Aveva i capelli neri, lunghi, era snella, di una bellezza non appariscente, ma di certo rassicurante. Mi parlò per tutto il resto del viaggio come fossimo stati vecchi amici di lunga data, rincuorandomi sulle sorti del mio esame, dicendo cose carine, condite con sorrisi non finti. Mi spiegò anche che veniva dauin piccolo paese, in provincia della “città delle donne”. Non ricordo se mi disse il suo nome e completamente rapito dall’eccezionalità dell’evento, non mi preoccupai nemmeno di chiederle un recapito, un numero di telefono. L’epoca dei cellulari non era ancora giunta, ma ero sicuro che l’avrei ritrovata prima o poi, sempre in treno, un altro giorno.

Invece non la incontrai più.

Per questo sono rimasto convinto fino ad oggi che si sia trattato di una fata. L’esame andò discretamente bene e la delusione sportiva svanì con facilità. Ma il ricordo della grazia semplice di quella ragazza me lo porto ancora dentro. Fatalità, fatale: sono termini che contengono nella loro radice un richiamo al concetto di fato, ma per quella volta recarono in sé soprattutto riferimenti alla parola “fata”. La preziosità di un evento che trovò la sua energia più grande nell’irripetibilità assoluta.

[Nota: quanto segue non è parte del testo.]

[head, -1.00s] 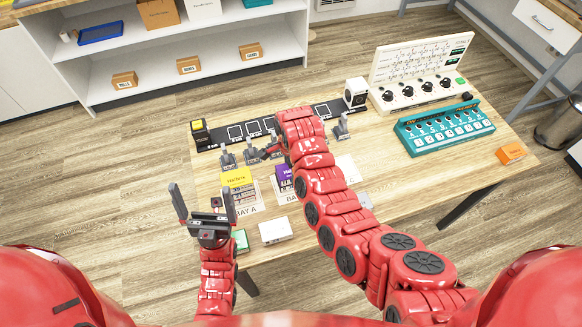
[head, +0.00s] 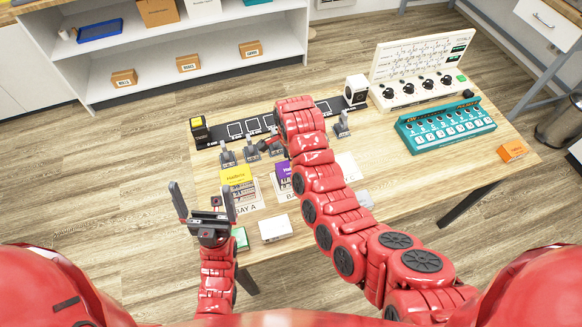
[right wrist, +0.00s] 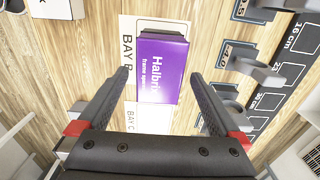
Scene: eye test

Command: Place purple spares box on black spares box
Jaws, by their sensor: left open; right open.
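The purple spares box (head: 283,171) stands at BAY B on the table, partly hidden behind my right arm. In the right wrist view the purple box (right wrist: 162,65) shows its labelled top between and beyond the fingertips. My right gripper (right wrist: 161,76) is open around that line of sight, with nothing held; its distance above the box is unclear. In the head view my arm hides most of it. My left gripper (head: 202,188) is open and empty at the near left table edge. I cannot make out a black spares box; part of the bays is hidden by my arm.
A yellow box (head: 236,175) stands at BAY A. A white box (head: 275,229) lies near the front edge. Several grey holders (head: 228,157) stand before a black marked strip (head: 237,131). A teal panel (head: 445,126) and an orange box (head: 512,151) are at right.

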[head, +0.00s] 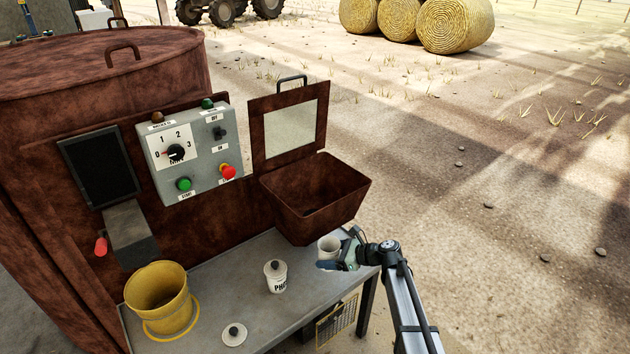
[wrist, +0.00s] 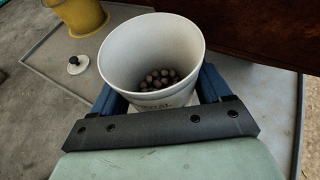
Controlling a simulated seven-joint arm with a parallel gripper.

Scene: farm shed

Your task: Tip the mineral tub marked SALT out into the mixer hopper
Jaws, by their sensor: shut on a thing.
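My gripper (head: 345,257) is shut on a white open tub (head: 329,244), with a blue finger on each side. The tub stands upright in my grip beside the front of the hopper. In the wrist view the tub (wrist: 124,62) holds several dark round pellets. Its label is mostly cut off by my gripper, so I cannot read the large word. The rust-brown mixer hopper (head: 309,214) is open, its hinged lid (head: 256,130) raised behind it. A second white tub (head: 279,281), marked with letters like PHOS, stands lidded on the bench.
A loose white lid (head: 233,333) lies on the grey bench (head: 218,293). A yellow bucket (head: 157,293) stands at the bench's left end. A control box (head: 190,152) with knobs and buttons is left of the hopper. Open ground lies to the right.

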Un’altra prova inoppugnabile della sua essenza di fata mi rimase in mente: ai piedi portava un paio di ballerine argentate, che avrei reputato del tutto pacchiane, se indossate da chiunque altra donna al mondo. Invece su di lei non facevano altro che esaltare ancor più il senso di confortante fatalità femminea impregnato nella sua presenza.

Fate, folletti e compagnia bella: esistono. Bisogna avere solo la pazienza di saperli attendere, annidati dietro la singolarità di un evento raro, nell’inaspettato che si nasconde in ogni persona.

Perché non provai a rintracciare quella ragazza, in seguito, quando mi resi conto che le speranze di rivederla per la spontaneità del caso, si andavano assottigliando sempre più? Non vi saprei spiegare. Forse per il fatto che, lontano dai centellinati attimi sospesi per sempre su quella disperata mattina pregna di fiducia irreale, ero certo di trovare definitivamente e semplicemente soltanto una ragazza, e non più una fata.

4 commenti:

Marisa ha detto...

Io non ho mai incontrato nessun folletto che mi abbia portato fortuna bensì ho il ricordo di diversi gnomi dispettosi che mi hanno portato solo guai.
Certo però, trovare una fata e lasciarsela scappare... perchè non gli hai chiesto il numero del telefono di casa?
p.s.
Almeno il nome glielo hai chiesto?

Gillipixel ha detto...

@->Marisa: no, Mari, che gran fesso che fui :-) forse il nome me lo disse, ma non ricordo...il telefono non ci pensai, temevo di essere anche un po' invadente, e poi sul momento ero troppo preso dal frullio di emozioni :-)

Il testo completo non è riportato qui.